Alger envoyée spéciale, José Garçon, Libération, 3 décembre 2001
Une fois, dix fois, Jacques Chirac entraîne Abdelaziz Bouteflika vers la foule massée derrière les barrières. Mais c’est lui qui, dans un bain de foule comme il les affectionne, serre les mains tendues, lui qui embrasse les enfants, après que la partie française eut insisté pour que les services de sécurité algériens ne «contiennent» pas les gens trop loin. Lui que les habitants de Bab el-Oued veulent saluer, lui qui précipite un gosse dans les bras du président algérien. «Chirac, Chirac!», crie la foule dans une cohue indescriptible, quand rares sont ceux qui acclament Bouteflika.

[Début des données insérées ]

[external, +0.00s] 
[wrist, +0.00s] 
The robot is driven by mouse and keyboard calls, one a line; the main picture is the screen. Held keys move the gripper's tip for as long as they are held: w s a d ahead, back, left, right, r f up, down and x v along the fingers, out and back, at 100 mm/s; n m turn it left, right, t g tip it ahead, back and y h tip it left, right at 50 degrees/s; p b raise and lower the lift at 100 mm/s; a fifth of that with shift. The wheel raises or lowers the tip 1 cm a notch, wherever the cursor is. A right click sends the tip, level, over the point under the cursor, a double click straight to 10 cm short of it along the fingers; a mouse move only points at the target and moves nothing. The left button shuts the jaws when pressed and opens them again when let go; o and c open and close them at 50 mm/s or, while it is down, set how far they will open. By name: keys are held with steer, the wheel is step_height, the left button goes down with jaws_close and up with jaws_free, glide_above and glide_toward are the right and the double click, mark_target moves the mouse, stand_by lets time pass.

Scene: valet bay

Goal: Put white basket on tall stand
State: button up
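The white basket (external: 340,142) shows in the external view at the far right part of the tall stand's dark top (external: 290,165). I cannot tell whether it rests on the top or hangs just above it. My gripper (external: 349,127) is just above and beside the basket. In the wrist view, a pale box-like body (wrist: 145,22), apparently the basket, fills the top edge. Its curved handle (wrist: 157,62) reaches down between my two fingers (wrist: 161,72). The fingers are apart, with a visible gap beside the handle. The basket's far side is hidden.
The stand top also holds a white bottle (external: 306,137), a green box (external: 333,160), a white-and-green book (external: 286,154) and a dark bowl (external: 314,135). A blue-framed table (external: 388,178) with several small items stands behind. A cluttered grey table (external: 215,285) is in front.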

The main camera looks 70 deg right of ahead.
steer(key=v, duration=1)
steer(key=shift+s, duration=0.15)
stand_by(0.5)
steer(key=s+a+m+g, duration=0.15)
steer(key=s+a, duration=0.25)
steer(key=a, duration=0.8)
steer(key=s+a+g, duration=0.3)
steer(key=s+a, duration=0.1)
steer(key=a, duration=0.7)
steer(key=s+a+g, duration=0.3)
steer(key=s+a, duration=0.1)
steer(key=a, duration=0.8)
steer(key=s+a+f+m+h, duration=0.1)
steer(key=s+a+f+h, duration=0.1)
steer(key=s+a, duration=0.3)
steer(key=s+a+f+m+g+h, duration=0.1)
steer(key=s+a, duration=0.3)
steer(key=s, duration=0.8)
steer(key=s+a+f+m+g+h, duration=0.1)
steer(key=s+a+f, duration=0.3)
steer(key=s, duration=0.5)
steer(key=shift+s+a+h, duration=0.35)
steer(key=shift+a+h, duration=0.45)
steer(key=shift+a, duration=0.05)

Campagne électorale. Trois semaines après les inondations qui ont ravagé ce quartier populaire d’Alger, faisant au moins 752 morts, les deux chefs d’Etat ont trouvé le moyen de donner l’apparence d’une visite officielle à l’étape algéroise d’une tournée maghrébine. L’occasion pour Jacques Chirac de mener tambours battants à Bab el-Oued une campagne électorale s’adressant aux millions de Maghrébins susceptibles de voter en France. L’événement s’est en effet joué ici, sur trois cents mètres de ruelles défoncées, parcourus à pied par Bouteflika et son homologue français.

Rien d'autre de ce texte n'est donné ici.